Mapping Suspended Sediment Changes in the Western Pacific Coasts

The Western Pacific Coasts (WPC) are the outlets of many large Asian rivers. In recent years, the interplay of climate changes and human activities has persistently altered the suspended sediment concentrations (SSC) in the WPC, triggering substantial shifts in coastal ecosystems. However, the scarcity of coastal observation stations hampered comprehensive investigations at large scales. This study employed three representative SSC retrieval models and utilized Landsat images acquired from 1990 to 2020 to estimate the SSC in the WPC with a focused endeavor to dissect the intricate spatial and temporal variability of SSC in the region. The findings revealed the following insights: (1) The outcomes derived from the three distinct SSC models consistently manifested a discernible decreasing pattern in SSC changes over the past three decades across all six major estuaries (Liao River Estuary, Yellow River Estuary, Yangtze River Estuary, Hangzhou Bay, Pearl River Estuary, and Mekong River Estuary). (2) The seasonal attributes of the six major estuaries differed, primarily due to distinct dominant influencing factors like precipitation, upstream sediment load, wind, and tides. (3) Collectively, SSC tends to be relatively higher in the Yangtze River Estuary, Hangzhou Bay, and Yellow River Estuary, while the Pearl River and Mekong River Estuaries exhibit relatively lower levels.
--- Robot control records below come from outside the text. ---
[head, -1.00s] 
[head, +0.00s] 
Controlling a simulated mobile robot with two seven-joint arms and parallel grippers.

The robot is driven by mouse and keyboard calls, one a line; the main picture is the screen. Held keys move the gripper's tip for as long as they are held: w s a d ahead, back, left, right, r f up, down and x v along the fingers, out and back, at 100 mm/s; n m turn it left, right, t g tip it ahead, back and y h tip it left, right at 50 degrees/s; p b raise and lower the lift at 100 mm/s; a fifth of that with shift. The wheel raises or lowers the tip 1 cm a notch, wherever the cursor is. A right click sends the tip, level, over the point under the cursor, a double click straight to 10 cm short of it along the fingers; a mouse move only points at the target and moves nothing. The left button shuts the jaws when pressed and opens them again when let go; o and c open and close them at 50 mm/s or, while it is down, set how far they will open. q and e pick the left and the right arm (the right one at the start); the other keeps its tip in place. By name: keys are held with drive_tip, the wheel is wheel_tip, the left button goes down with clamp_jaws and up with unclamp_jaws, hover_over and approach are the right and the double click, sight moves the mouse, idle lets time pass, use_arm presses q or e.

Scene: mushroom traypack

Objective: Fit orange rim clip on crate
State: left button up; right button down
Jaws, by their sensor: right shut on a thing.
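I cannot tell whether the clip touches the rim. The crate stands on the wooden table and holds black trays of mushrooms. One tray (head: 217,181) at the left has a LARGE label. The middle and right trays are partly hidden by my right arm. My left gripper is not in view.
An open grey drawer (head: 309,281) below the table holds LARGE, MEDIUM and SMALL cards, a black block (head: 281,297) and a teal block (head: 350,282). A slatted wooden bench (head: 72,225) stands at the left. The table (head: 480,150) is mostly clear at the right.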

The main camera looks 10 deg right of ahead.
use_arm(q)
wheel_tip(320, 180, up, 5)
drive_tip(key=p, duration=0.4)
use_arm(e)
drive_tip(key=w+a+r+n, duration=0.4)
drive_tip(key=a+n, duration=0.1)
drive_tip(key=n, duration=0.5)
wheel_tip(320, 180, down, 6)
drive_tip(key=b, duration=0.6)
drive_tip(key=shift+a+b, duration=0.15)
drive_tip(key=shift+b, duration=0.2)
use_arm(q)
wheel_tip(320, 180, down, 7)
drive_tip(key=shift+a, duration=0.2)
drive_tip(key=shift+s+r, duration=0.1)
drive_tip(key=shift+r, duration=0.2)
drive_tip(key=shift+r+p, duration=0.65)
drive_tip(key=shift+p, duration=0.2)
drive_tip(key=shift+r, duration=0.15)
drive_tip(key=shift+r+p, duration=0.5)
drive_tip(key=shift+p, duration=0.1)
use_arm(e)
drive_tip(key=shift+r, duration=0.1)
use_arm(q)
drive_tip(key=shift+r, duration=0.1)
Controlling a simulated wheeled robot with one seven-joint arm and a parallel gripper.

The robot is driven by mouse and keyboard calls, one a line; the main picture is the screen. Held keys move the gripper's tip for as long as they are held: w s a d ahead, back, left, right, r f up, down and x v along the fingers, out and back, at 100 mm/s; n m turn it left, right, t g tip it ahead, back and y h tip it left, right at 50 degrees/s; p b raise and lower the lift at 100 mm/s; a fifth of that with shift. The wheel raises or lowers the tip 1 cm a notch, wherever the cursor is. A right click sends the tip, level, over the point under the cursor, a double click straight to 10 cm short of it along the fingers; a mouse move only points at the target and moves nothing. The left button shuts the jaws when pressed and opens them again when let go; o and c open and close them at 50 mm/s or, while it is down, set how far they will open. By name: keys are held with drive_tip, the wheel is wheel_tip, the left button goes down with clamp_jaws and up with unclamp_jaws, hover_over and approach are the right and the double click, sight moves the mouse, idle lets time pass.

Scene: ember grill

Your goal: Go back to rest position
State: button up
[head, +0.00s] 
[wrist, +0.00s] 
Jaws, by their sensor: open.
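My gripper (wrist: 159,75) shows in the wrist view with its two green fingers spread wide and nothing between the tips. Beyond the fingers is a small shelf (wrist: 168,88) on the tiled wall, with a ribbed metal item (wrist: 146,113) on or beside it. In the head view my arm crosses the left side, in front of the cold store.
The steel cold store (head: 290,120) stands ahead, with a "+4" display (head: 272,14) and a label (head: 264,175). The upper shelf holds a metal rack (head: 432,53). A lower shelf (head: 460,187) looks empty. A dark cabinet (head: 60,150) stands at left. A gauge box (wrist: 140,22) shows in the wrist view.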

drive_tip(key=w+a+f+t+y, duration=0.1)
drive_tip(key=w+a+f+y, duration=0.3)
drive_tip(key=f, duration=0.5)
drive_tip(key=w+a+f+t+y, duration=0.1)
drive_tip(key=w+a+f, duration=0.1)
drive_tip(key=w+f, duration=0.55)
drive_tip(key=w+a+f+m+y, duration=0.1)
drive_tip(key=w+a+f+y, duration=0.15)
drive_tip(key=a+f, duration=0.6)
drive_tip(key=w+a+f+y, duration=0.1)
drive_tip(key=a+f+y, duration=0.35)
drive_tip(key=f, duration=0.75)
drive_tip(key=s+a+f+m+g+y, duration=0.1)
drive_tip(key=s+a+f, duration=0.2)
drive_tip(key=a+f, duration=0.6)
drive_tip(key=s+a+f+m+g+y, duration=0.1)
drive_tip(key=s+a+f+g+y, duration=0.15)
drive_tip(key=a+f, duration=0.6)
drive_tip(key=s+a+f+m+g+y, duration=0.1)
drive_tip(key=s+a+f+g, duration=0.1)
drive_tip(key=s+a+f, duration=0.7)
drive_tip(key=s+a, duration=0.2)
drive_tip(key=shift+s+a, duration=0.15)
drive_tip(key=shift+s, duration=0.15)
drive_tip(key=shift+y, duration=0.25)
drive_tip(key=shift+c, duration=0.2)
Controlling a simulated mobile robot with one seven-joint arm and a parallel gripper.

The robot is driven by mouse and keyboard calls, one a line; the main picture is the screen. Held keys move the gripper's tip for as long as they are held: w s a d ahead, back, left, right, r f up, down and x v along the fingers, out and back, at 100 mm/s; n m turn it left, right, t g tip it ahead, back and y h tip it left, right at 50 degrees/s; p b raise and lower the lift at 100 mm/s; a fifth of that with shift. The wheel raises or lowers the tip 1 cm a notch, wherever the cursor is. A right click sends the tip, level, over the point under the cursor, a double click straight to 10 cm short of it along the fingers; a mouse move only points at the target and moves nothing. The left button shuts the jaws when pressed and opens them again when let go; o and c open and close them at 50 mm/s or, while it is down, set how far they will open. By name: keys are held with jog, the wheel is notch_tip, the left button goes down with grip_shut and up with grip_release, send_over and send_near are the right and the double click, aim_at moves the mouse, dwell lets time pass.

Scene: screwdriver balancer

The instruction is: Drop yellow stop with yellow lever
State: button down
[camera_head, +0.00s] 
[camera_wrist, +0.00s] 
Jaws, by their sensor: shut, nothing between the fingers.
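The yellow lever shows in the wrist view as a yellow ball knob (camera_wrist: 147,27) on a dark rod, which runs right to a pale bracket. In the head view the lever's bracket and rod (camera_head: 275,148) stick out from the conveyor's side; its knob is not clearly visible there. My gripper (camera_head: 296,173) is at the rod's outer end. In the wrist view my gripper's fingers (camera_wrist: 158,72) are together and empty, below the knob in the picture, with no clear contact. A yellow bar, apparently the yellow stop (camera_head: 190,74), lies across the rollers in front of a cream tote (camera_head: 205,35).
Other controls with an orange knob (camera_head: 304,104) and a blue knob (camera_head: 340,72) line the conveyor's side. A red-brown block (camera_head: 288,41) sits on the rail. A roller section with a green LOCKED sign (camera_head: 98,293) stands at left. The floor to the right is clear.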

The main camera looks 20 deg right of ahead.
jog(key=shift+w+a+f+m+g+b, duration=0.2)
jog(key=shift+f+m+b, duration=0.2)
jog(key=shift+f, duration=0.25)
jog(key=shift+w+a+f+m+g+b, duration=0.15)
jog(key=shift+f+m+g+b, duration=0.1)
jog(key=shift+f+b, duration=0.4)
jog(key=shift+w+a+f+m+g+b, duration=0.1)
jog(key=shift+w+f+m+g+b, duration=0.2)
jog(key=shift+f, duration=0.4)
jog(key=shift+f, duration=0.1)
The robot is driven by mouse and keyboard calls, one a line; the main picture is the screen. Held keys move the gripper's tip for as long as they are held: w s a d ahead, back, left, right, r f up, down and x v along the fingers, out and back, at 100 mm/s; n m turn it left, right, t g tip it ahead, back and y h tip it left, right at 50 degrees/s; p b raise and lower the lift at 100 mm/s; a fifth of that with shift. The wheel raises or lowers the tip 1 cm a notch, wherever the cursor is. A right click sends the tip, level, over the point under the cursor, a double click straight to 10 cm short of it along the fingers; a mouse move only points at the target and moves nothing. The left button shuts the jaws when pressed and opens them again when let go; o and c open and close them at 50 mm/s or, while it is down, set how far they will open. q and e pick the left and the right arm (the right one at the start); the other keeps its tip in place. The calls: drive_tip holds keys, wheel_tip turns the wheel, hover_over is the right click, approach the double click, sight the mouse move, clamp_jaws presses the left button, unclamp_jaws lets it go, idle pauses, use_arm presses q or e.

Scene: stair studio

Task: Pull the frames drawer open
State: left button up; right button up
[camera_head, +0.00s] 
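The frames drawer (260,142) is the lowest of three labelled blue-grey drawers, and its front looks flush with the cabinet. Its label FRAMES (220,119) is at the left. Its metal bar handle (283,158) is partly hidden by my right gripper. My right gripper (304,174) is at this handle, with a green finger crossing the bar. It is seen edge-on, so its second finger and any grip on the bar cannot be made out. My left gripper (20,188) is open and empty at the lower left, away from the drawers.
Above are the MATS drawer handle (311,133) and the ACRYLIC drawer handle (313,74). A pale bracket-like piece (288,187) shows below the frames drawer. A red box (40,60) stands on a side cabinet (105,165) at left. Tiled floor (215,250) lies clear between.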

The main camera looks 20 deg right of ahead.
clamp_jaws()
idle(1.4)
Notably, the SSC exhibited distinct spatial traits along the coastlines of different estuaries. (4) SSC in the non-estuarine regions along the WPC, a similar significant declining trend in SSC is observed as in the estuaries, albeit the rate of decline generally appeared to be less pronounced. Furthermore, regions with faster rates of SSC reduction are typically concentrated near major estuaries in the northern part of the Coasts. The decline in estuarine SSC plays an important role in the overall decrease in SSC across the WPC. These study outcomes held substantial significance for advancing the stability and sustainable evolution of the WPC.